*** Data provided ***

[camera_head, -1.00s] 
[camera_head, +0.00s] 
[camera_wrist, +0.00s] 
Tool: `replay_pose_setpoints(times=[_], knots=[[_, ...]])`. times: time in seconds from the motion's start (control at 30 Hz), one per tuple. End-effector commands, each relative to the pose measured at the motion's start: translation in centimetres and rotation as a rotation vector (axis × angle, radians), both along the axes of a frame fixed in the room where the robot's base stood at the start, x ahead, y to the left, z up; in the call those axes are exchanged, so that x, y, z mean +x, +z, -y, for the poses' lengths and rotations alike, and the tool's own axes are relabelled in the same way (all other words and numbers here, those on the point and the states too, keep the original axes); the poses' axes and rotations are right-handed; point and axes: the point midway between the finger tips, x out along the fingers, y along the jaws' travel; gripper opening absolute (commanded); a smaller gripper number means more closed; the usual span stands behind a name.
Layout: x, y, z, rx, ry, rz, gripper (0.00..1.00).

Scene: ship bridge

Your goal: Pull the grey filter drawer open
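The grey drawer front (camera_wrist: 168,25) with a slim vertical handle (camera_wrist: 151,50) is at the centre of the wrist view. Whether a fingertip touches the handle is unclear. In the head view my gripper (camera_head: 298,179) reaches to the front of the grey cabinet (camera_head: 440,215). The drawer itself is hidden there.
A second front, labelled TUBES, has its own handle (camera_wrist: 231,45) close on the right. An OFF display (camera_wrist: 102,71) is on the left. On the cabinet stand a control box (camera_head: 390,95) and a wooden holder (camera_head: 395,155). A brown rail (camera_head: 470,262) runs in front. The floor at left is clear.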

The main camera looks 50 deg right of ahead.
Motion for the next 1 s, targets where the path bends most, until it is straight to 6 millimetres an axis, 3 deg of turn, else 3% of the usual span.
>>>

***

→ **Exercise**:
Write out every line exactly as it stands.

→ **Solution**:
[camera_head, -1.00s] 
[camera_head, +0.00s] 
[camera_wrist, +0.00s] 
Tool: `replay_pose_setpoints(times=[_], knots=[[_, ...]])`. times: time in seconds from the motion's start (control at 30 Hz), one per tuple. End-effector commands, each relative to the pose measured at the motion's start: translation in centimetres and rotation as a rotation vector (axis × angle, radians), both along the axes of a frame fixed in the room where the robot's base stood at the start, x ahead, y to the left, z up; in the call those axes are exchanged, so that x, y, z mean +x, +z, -y, for the poses' lengths and rotations alike, and the tool's own axes are relabelled in the same way (all other words and numbers here, those on the point and the states too, keep the original axes); the poses' axes and rotations are right-handed; point and axes: the point midway between the finger tips, x out along the fingers, y along the jaws' travel; gripper opening absolute (commanded); a smaller gripper number means more closed; the usual span stands behind a name.
Layout: x, y, z, rx, ry, rz, gripper (0.00..1.00).

Scene: ship bridge

Your goal: Pull the grey filter drawer open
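The grey drawer front (camera_wrist: 168,25) with a slim vertical handle (camera_wrist: 151,50) is at the centre of the wrist view. Whether a fingertip touches the handle is unclear. In the head view my gripper (camera_head: 298,179) reaches to the front of the grey cabinet (camera_head: 440,215). The drawer itself is hidden there.
A second front, labelled TUBES, has its own handle (camera_wrist: 231,45) close on the right. An OFF display (camera_wrist: 102,71) is on the left. On the cabinet stand a control box (camera_head: 390,95) and a wooden holder (camera_head: 395,155). A brown rail (camera_head: 470,262) runs in front. The floor at left is clear.

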The main camera looks 50 deg right of ahead.
Motion for the next 1 s, targets where the path bends most, until it is straight to 6 millimetres an axis, 3 deg of turn, else 3% of the usual span.
>>>

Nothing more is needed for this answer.